I was present at the centenary celebration of Tarzan and John Carter in Tarzana, California, in 2012. I have personally met three movie-TV Tarzans — Ron Ely, Casper Van Dien, and the late Denny Miller. I’m even the founder of an Edgar Rice Burroughs fan page on Facebook.

But I’m the first to admit that I sometimes have problems with Burroughs.

One of those problems surfaced recently during my return visit to his seven Pellucidar novels. I first read that series when I was in the eighth grade. The books are filled with thrilling adventures at the earth’s core, neat dinosaurs, cavemen, and at least one beautiful woman (aptly named Dian the Beautiful). That’s all I got out of those stories way back then.

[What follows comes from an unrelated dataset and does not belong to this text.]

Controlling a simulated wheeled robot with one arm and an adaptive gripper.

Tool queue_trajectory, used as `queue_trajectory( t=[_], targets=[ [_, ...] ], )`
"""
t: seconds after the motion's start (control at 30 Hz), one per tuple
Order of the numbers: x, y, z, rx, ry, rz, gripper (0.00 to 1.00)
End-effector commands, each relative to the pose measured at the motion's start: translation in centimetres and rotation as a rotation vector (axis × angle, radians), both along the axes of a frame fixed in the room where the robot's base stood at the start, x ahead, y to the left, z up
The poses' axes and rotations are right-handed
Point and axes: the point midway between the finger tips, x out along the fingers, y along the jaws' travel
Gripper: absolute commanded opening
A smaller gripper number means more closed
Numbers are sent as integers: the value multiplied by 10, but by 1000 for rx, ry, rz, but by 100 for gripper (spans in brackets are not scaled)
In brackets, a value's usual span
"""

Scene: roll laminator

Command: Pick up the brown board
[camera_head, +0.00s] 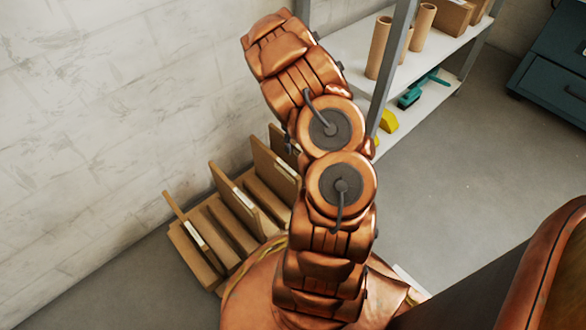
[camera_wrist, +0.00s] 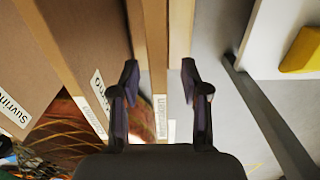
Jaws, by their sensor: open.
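Several upright brown boards with white labels stand in a slotted wooden rack (camera_head: 199,258) by the wall; I cannot tell which one is meant. In the head view one board (camera_head: 232,193) stands mid-rack and another (camera_head: 271,160) farther back, partly behind my arm. In the wrist view my gripper (camera_wrist: 160,76) is open. Its fingers lie on either side of the edge of a brown board (camera_wrist: 154,45) and a paler wooden strip (camera_wrist: 181,30) next to it. Contact is not clear. A larger labelled board (camera_wrist: 55,25) is at the left. My gripper is mostly hidden in the head view.
A grey-framed white shelf (camera_head: 345,48) stands close at the right of my arm, with brown tubes (camera_head: 379,47), a yellow item (camera_head: 388,121) and a green tool (camera_head: 412,95). Its post (camera_wrist: 262,115) is near my right finger.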

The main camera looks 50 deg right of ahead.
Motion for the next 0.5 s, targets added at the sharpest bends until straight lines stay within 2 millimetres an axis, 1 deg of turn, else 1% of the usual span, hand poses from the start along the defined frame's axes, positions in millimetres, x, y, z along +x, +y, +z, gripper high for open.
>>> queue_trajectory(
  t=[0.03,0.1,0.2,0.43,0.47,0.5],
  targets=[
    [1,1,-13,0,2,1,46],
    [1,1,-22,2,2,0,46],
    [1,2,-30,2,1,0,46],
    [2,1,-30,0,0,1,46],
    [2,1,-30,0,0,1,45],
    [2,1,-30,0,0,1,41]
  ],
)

Now, though, I can’t help but see with much more mature eyes a very obvious early 20th century strain of empire-building beyond hero David Innes’ derring-do. The second book, Pellucidar (1915), is about Innes’ return to the center of the earth to find his beloved Dian. But along the way, despite singing high praises for the simpler, more primitive life found in Pellucidar, Burroughs’ protagonist spends a good part of his time dragging the conveniences and weaponry of the “civilized” outer world into his paradise. And in the course of doing so, he builds himself quite a kingdom. Get a load of this:

We have just laws and only a few of them. Our people are happy because they are always working at something which they enjoy. There is no money, nor is any money value placed upon any commodity. Perry and I were as one in resolving that the root of all evil should not be introduced into Pellucidar while we lived.

A man may exchange that which he produces for something which he desires that another has produced; but he cannot dispose of the thing he thus acquires. In other words, a commodity ceases to have pecuniary value the instant that it passes out of the hands of its producer. All excess reverts to government; and, as this represents the production of the people as a government, government may dispose of it to other peoples in exchange for that which they produce. Thus we are establishing a trade between kingdoms, the profits from which go to the betterment of the people — to building factories for the manufacture of agricultural implements, and machinery for the various trades we are gradually teaching the people. …

We are very happy, Dian and I, and I would not return to the outer world for all the riches of all its princes. I am content here. Even without my imperial powers and honors I should be content…

Spoken like a true despot.

Ironically, Edgar Rice Burroughs also wrote what I consider a fine “lost” liberty classic, which I wrote about last year.